Ada keunggulan lainnya?
Varietas Mutiara-1 mempunyai rendemen tahu mencapai 
373,3% dan rendemen tempe sebesar 193,3%. Artinya setiap 1 Kg kedelai 
Mutiara-1 mampu menghasilkan 3,77 Kg tahu dan 1,933 Kg tempe, sedangkan 
kedelai impor hanya mencapai 323% untuk rendemen tahu dan 188,3% untuk 
rendemen tempe.
Kedelai varietas Mutiara-1 ini mempunyai rata-rata hasil 
yang tinggi mencapai 2,43 ton per/ha di atas produksi rata-rata varietas
 Burangrang maupun varietas Wilis yang mencapai 2,2 ton dan 2,3 ton/ha. 
Sedangkan Rajabasa yang baru saja dipanen di Maros, Sulawesi Selatan, 
mampu mencapai 4 ton/ha.
Apakah kedelai non impor bisa memenuhi kebutuhan nasional?

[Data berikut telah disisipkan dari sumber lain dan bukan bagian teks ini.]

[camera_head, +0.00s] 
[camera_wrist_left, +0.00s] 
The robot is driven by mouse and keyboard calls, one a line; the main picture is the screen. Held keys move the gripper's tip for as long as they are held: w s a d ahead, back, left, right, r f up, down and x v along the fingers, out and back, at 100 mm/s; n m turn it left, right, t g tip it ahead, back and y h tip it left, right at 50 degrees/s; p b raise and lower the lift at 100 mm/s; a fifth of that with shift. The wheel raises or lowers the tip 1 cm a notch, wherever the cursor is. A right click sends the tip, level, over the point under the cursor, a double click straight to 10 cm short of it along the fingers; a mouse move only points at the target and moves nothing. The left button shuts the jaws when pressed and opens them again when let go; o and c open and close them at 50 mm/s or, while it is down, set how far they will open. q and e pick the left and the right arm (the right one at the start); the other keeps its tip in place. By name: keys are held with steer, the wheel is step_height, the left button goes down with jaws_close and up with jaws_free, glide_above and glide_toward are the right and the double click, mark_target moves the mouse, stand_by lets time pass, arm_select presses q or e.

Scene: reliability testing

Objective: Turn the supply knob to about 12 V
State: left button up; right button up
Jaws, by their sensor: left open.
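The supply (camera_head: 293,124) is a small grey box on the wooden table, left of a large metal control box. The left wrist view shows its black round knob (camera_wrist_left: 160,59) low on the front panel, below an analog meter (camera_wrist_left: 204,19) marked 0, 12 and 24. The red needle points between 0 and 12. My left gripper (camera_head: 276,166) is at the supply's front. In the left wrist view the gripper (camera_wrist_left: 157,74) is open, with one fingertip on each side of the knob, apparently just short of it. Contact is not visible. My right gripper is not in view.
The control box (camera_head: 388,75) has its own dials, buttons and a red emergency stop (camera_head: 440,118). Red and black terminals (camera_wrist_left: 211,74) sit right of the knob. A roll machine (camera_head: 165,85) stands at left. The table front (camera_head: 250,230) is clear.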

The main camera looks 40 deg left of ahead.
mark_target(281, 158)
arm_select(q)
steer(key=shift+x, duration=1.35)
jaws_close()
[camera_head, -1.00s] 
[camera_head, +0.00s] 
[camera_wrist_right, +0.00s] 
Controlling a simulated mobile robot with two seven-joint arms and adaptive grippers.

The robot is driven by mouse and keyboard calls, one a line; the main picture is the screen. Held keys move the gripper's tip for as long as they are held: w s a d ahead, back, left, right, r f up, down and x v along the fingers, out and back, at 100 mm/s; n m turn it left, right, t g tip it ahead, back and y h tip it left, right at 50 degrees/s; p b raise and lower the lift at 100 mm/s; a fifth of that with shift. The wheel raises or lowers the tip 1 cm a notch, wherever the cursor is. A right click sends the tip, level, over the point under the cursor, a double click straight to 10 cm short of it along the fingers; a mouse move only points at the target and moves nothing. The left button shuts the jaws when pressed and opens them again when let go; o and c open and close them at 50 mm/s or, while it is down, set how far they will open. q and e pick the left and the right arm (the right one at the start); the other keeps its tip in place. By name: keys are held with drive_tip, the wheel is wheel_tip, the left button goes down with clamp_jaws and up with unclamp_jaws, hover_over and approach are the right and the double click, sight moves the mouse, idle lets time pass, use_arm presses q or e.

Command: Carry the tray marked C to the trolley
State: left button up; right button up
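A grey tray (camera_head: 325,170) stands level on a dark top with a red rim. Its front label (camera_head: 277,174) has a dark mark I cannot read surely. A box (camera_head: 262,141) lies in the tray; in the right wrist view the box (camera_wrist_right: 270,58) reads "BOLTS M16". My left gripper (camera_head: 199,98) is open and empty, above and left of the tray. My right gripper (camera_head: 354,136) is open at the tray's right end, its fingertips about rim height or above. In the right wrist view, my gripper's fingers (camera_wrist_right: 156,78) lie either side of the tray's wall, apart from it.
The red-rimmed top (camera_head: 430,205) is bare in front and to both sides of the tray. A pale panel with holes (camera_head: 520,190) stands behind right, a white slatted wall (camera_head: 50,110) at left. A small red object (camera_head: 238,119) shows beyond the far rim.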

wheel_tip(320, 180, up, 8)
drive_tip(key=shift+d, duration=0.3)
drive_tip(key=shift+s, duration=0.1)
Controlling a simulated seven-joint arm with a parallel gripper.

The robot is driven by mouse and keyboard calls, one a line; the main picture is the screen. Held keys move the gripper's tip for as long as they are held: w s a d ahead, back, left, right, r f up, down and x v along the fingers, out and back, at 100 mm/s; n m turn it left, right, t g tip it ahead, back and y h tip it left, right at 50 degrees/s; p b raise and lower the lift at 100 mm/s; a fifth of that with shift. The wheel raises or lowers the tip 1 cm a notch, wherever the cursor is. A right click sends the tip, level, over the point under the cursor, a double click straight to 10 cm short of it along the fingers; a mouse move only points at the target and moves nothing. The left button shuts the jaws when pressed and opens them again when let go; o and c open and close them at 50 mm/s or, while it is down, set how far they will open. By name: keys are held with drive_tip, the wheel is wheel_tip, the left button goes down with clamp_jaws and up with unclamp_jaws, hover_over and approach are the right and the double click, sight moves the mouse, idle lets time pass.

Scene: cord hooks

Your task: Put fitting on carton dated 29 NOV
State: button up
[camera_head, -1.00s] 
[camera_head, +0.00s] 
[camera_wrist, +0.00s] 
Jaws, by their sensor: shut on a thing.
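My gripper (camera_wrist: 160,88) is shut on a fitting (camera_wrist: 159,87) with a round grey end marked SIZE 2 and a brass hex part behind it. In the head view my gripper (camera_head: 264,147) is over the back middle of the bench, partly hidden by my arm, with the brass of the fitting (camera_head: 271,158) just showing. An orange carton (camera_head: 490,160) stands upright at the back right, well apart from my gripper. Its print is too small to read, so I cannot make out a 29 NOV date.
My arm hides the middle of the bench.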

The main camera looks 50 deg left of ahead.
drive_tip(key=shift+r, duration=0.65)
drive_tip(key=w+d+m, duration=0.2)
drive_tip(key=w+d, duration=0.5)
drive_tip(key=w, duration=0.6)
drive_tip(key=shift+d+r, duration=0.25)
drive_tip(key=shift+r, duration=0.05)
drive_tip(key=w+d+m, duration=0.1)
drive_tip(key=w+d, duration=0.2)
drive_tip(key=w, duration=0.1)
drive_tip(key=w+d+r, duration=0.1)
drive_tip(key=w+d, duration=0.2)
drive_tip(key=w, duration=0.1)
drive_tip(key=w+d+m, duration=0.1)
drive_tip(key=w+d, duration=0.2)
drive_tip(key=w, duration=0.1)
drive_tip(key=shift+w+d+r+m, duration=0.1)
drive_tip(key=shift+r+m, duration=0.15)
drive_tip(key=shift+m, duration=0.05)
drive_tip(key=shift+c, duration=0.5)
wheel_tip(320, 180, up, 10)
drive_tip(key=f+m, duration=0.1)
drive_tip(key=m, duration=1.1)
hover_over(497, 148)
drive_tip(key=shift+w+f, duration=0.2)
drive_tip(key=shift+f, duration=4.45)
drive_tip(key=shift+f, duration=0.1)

Oh, jelas sudah bisa memenuhi kebutuhan nasional. Dari 
uji lokasi saja sudah terbaca berapa kemampuan produksinya. Contohnya di
 Maros, Sulawesi Selatan baru saja panen varietas Rajabasa sebanyak 4 
ton/ha. Ini sama dengan di Jambi. Kemudian di Banyuwangi rata-rata panen
 untuk varietas Mitani dan Rajabasa rata-rata 2,5 ton/ha. Kenapa 
berbeda, karena tergantung kondisi alamnya.
Namun rata-rata produksi nasional 1,3 ton/ha sekarang ini
 harus ditingkatkan menjadi 1,6 ton/ha untuk bisa swasembada. Apalagi 2 
ton/ha. Sebenarnya bisa digenjot sampai disitu. Semua itu sangat 
tergantung dengan bagaimana sikap pemerintah. 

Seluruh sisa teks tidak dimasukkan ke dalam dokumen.